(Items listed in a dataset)
◆ ◆ ◆

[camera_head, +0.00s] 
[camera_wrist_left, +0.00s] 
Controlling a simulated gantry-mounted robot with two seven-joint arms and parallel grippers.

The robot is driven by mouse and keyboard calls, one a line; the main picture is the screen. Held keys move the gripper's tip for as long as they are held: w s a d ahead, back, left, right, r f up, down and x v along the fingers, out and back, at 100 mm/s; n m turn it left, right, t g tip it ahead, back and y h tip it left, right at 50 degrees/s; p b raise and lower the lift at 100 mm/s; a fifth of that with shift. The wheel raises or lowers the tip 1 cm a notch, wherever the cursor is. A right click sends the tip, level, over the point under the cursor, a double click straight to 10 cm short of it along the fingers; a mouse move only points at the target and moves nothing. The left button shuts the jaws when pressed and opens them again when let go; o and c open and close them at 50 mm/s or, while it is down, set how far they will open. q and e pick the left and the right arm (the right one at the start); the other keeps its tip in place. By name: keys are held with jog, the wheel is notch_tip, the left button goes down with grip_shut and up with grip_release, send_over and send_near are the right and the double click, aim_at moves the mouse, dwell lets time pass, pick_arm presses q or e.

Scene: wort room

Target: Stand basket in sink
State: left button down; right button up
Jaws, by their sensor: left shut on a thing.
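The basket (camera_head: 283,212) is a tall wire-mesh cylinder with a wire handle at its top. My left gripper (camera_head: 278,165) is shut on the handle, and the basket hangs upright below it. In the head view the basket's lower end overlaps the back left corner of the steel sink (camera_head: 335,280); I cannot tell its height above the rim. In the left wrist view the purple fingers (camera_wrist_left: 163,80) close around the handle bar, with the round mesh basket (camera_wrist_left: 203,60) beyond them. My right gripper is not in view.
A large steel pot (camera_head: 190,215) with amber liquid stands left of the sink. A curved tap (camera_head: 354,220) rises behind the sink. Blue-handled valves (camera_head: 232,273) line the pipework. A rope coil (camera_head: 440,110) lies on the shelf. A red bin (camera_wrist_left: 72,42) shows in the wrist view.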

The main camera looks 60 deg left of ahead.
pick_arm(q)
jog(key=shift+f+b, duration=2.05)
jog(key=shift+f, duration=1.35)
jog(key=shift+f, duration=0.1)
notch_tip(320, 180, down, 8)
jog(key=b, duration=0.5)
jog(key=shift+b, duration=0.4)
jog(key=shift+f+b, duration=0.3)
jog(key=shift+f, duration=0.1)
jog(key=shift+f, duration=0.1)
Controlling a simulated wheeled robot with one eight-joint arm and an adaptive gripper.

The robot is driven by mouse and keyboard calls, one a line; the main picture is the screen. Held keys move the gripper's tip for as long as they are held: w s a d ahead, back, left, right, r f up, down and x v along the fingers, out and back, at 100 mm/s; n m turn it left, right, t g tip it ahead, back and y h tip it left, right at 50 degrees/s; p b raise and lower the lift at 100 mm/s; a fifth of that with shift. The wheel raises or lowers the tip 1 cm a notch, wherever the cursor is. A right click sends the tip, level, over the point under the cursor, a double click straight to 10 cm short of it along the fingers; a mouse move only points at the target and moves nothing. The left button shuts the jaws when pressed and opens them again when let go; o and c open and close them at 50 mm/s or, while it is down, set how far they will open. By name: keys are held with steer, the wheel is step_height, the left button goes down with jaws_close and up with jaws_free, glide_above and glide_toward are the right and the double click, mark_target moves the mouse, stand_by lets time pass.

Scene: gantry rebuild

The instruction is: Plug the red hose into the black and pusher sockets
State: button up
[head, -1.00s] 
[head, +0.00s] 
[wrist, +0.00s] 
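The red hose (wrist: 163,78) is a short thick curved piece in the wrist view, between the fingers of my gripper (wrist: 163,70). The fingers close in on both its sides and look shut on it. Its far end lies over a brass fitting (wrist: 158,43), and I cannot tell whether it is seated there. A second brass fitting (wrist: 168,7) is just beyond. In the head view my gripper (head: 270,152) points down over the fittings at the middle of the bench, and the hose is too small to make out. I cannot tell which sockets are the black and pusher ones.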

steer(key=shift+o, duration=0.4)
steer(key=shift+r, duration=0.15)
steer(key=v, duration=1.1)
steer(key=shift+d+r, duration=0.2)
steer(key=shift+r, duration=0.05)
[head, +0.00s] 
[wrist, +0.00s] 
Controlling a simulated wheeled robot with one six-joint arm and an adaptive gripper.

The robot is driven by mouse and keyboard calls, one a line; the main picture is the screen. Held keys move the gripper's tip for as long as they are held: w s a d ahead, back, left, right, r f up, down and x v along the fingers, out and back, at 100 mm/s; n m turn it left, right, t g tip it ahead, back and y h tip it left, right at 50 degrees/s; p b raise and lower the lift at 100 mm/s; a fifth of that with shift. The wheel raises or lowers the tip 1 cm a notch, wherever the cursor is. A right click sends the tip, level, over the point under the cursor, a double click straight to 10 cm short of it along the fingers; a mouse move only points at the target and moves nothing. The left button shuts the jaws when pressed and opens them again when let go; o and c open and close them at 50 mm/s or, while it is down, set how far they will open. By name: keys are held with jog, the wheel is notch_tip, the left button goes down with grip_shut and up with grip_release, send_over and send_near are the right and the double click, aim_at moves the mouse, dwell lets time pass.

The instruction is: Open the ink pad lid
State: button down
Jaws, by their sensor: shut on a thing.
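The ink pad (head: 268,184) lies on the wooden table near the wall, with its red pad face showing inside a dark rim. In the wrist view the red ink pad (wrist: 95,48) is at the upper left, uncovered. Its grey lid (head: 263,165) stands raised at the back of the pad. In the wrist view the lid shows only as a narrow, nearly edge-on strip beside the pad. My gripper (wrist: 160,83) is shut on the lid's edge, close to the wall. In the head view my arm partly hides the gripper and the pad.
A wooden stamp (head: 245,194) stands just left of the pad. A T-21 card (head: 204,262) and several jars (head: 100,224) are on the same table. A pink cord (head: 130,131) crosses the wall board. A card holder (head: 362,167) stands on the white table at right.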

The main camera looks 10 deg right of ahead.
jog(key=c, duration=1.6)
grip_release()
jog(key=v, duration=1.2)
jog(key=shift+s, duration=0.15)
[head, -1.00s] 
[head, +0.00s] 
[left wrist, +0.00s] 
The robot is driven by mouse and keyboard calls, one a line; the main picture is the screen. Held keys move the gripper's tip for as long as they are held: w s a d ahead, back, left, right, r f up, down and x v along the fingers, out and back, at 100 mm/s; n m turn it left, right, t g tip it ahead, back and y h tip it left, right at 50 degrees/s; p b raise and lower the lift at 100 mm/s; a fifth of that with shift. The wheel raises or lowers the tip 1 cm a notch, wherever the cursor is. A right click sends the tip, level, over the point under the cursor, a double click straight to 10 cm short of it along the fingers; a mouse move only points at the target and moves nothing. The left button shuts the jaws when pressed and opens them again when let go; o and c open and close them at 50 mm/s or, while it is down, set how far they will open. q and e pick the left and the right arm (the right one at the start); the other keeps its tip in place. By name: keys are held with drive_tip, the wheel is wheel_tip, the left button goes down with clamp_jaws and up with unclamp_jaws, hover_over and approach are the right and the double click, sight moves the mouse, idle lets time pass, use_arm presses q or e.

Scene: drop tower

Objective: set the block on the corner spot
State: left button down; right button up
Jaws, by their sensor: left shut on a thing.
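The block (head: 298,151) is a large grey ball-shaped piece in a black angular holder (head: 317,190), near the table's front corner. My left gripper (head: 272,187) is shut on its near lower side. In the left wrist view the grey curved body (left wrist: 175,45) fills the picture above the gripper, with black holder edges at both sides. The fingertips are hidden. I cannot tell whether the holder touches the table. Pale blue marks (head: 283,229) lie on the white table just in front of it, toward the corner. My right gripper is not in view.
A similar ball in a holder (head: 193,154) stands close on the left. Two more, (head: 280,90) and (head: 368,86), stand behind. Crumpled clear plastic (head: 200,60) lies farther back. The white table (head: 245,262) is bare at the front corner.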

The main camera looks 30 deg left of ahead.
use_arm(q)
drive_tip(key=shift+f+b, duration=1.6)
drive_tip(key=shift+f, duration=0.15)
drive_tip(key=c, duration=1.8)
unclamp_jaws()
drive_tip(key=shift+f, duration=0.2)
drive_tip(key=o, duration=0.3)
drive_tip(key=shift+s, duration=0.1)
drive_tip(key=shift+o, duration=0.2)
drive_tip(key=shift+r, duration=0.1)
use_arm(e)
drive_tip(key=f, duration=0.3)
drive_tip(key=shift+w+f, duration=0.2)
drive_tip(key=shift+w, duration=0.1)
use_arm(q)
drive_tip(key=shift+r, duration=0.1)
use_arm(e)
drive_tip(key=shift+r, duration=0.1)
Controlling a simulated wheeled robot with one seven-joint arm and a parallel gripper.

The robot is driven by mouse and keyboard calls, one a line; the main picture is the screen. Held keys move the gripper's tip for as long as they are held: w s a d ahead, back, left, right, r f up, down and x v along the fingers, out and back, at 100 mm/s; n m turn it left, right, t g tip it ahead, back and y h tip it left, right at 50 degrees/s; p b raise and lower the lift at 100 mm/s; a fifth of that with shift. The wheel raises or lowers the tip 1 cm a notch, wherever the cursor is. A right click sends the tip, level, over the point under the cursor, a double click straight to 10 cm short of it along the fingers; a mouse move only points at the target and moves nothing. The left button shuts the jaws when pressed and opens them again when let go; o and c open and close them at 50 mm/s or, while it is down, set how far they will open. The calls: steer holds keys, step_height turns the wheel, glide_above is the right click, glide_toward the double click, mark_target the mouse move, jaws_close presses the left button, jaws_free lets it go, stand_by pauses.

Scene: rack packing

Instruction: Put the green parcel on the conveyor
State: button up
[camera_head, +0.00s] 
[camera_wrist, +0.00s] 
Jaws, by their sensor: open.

◆ ◆ ◆

Your objective: Within the data above, pick out all lines holding the word "joint".

Written response:
Controlling a simulated gantry-mounted robot with two seven-joint arms and parallel grippers.
Controlling a simulated wheeled robot with one eight-joint arm and an adaptive gripper.
Controlling a simulated wheeled robot with one six-joint arm and an adaptive gripper.
Controlling a simulated wheeled robot with one seven-joint arm and a parallel gripper.

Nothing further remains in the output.